Quand le cirque moderne est né
De nos jours, le cirque est un spectacle très populaire auprès des petits comme des grands, connu pour les éléments traditionnels qui font son succès : voltige, acrobatie, chapiteau,clowns… Mais comment et quand le cirque moderne a-t-il été inventé?
Philipp Astley et la naissance du cirque moderne
Le cirque fait son apparition dans l’Antiquité, sous l’Empire romain où il dessert la fonction de diverissement du peuple alors considérée comme indispensable (comme le montre la devise « panem et circus« , du pain et des jeux). Les jeux du cirque ont alors lieu dans des amphithéâtres en plein air, comme par exemple le Circus Maximus à Rome, édifié au VIème siècle avant J-C., et sont composés de courses de chars, de combats contre les fauves ou bien encore de numéros de voltige. La tradition du cirque disparaîtra ensuite avec la chute de l’Empire romain, et le Moyen-âge est rythmé par les foires où les saltimbanques se produisent de manière itinérante.

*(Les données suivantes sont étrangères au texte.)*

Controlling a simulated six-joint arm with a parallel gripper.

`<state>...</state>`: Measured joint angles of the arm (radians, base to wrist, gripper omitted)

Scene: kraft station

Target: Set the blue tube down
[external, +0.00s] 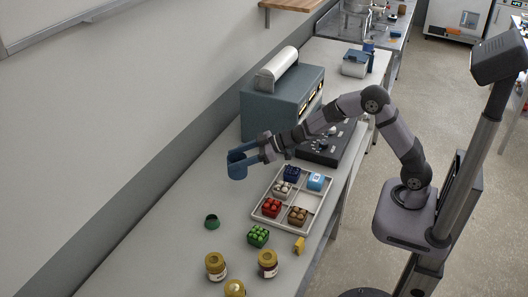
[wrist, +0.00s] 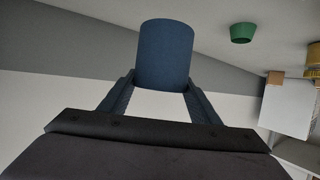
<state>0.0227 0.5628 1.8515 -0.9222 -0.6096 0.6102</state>
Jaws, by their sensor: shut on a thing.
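The blue tube (external: 237,170) is a short, wide, dark blue cylinder at the left of the tray in the external view. My gripper (external: 245,155) is shut on it, with one finger on each side. The tube looks upright and appears to be above the bench; the exact gap below it is hard to tell. In the wrist view the tube (wrist: 164,52) sits between the two blue fingers of my gripper (wrist: 163,82).
A grey compartment tray (external: 314,200) holds several small coloured blocks. A green cup (external: 211,221), a green block (external: 258,236), a yellow piece (external: 299,245) and jars (external: 216,266) stand nearer. A grey machine (external: 275,105) stands behind.

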Ce n’est que bien plus tard, au XVIIIème siècle, que naîtront les premiers cirques modernes. Bien que plusieurs spectacles de ce type se développèrent au cours de la même période, on attribue la paternité du cirque moderne à un cavalier britannique, Philipp Astley, qui en 1768 loua un grand champ près de Londres afin d’y présenter ses spectacles composés de figures et de dressage équestre. Très vite, apparaît dans ses spectacles la figure du clown, qui ne ressemblait alors pas du tout à l’Auguste que nous avons en tête de nos jours, puisqu’il s’agissait à l’origine de garçons de fermes ne sachant pas monter à cheval engagés pour entrecouper les spectacles équestres de numéros comiques où ils jouaient les benêts. A partir de 1774, Astley produisit ses spectacles en France, et il créa le premier cirque permanent en 1782 dans l’amphithéâtre du faubourg du Temple, qui fut par la suite rebaptisé Cirque Olympique par son successeur, Antonio Franconi. La famille Franconi créa trois cirques Olympiques à Paris durant la première moitié du XIXème siècle; ils furent également à l’origine de l’apparition du dressage dans les cirques, grâce au numéro Les lions de Mysore représenté dans le 3ème cirque olympique à partir de 1831, pour lequel ils firent appel au dresseur Henri Martin, considéré avec ses fauves comme le père du dressage moderne.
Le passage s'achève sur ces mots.